┌──

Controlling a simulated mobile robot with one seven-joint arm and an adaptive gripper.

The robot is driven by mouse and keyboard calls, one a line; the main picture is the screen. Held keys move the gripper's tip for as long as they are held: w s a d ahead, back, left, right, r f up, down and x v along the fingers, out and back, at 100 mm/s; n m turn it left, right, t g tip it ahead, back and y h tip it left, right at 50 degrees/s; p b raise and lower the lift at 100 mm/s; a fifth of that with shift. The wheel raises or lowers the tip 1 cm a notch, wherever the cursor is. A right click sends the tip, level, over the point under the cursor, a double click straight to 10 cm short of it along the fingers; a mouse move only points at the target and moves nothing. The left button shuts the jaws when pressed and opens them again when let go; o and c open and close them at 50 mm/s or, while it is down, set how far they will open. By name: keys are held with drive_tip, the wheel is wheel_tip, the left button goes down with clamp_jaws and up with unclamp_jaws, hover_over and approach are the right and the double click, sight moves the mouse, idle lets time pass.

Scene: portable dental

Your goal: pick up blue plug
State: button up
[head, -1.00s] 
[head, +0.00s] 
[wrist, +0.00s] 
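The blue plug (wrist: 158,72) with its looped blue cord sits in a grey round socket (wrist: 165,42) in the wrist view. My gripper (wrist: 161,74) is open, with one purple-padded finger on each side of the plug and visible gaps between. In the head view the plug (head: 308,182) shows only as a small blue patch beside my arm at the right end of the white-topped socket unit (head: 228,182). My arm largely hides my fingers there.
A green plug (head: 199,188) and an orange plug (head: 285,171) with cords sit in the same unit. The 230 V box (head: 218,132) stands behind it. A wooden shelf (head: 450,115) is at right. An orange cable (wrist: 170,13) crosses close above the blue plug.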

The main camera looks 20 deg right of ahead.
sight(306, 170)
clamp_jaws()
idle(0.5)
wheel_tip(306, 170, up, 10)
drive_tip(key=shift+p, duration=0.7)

└──

● Given problem: Reproduce only the lines from the top of the material through the one bearing "The robot is", each exactly as it stands.

● The output:
Controlling a simulated mobile robot with one seven-joint arm and an adaptive gripper.

The robot is driven by mouse and keyboard calls, one a line; the main picture is the screen. Held keys move the gripper's tip for as long as they are held: w s a d ahead, back, left, right, r f up, down and x v along the fingers, out and back, at 100 mm/s; n m turn it left, right, t g tip it ahead, back and y h tip it left, right at 50 degrees/s; p b raise and lower the lift at 100 mm/s; a fifth of that with shift. The wheel raises or lowers the tip 1 cm a notch, wherever the cursor is. A right click sends the tip, level, over the point under the cursor, a double click straight to 10 cm short of it along the fingers; a mouse move only points at the target and moves nothing. The left button shuts the jaws when pressed and opens them again when let go; o and c open and close them at 50 mm/s or, while it is down, set how far they will open. By name: keys are held with drive_tip, the wheel is wheel_tip, the left button goes down with clamp_jaws and up with unclamp_jaws, hover_over and approach are the right and the double click, sight moves the mouse, idle lets time pass.

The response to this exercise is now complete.